On 5/29/06, Nick Boalch <n.g.boalch(a)durham.ac.uk> wrote:
Conrad Dunkerson wrote:
Look around at your fellow admins from time to
time and ask yourself... is
there ANY way this person could pass an RFA at this point? If the answer
is 'no' then the de facto situation is that a person who does NOT have the
support or respect of the community has powers which are only supposed to
be held by those who DO... and that inherently breeds disruption and
resentment and ongoing damage to Wikipedia as a whole.
I don't think that is a particularly fair test. As is obvious, admins
are occasionally called upon to perform actions that upset people -- I
don't think admins should shrink from making those hard choices.
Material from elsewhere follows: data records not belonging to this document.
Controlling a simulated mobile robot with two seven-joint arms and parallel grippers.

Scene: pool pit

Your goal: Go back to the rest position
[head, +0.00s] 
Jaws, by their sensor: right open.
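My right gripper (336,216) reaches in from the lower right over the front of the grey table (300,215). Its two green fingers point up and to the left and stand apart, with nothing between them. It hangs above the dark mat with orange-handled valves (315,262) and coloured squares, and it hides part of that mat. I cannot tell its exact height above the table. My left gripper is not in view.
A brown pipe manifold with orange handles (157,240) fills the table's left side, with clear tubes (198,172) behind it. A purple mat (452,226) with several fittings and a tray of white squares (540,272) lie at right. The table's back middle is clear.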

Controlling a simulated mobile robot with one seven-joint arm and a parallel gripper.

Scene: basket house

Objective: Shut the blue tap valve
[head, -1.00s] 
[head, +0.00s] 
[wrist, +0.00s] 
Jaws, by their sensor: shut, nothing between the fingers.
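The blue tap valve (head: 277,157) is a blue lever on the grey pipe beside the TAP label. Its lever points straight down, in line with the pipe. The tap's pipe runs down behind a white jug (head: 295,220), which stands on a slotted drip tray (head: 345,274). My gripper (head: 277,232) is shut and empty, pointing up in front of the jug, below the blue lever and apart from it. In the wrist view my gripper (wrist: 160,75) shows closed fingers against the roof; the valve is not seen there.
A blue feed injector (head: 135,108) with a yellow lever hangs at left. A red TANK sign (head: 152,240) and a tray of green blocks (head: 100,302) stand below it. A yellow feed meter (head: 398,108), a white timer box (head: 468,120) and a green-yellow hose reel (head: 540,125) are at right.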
I can think of several thoroughgoingly solid admins, people who temper a
good knowledge of policy with a healthy dose of knowing that what we're
here to do is write an encyclopaedia, who I doubt would pass an RfA
because they've done things that have made them controversial or
unpopular in certain sectors of the community.
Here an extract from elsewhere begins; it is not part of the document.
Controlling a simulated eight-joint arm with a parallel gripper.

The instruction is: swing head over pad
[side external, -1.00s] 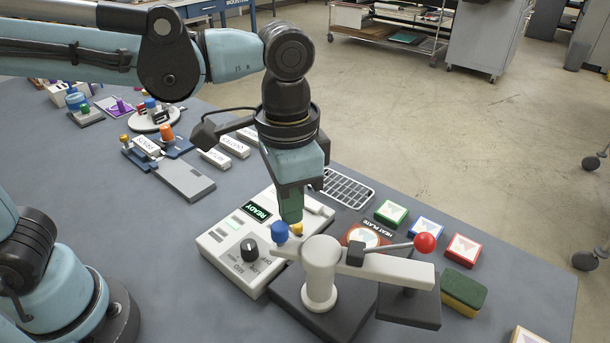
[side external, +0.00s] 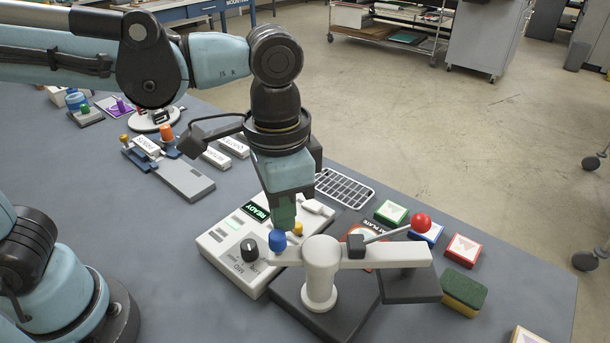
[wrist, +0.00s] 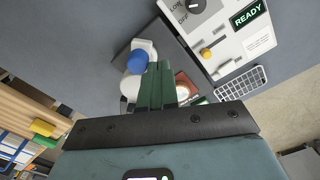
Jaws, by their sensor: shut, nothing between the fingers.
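The press has a white post (side external: 320,282) with a white swing arm (side external: 395,254) on top. A dark head (side external: 412,288) hangs under its right end, to the right of the dark base (side external: 345,318). A blue knob (side external: 277,240) is on the arm's left end. The pad, behind the arm by the heat plate label, is mostly hidden; its reddish edge shows in the wrist view (wrist: 182,88). My gripper (side external: 284,222) is shut and empty, its green fingers close beside the blue knob (wrist: 137,62). I cannot tell if they touch.
A white control box (side external: 235,240) with a READY display and a yellow knob stands left of the press. A red-ball lever (side external: 420,222) rises over the arm. Coloured tiles (side external: 391,212), a sponge (side external: 463,291) and a wire rack (side external: 343,187) lie around it.
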The community giveth, and the community taketh away -- but it taketh
away under the auspices of proper consideration by the arbitration
committee, not by having unpopular admins strung up by a baying lynchmob.
I agree with this. Funnily enough, I originally read RFA as "request
for arbitration" and agreed with the comment. I don't think admins
necessarily need to enjoy broad-based popularity, but they do need the
support of the most experienced Wikipedians, including arbitors. No
one expects police to be popular - but you do expect them to have the
support of the people who appoint them.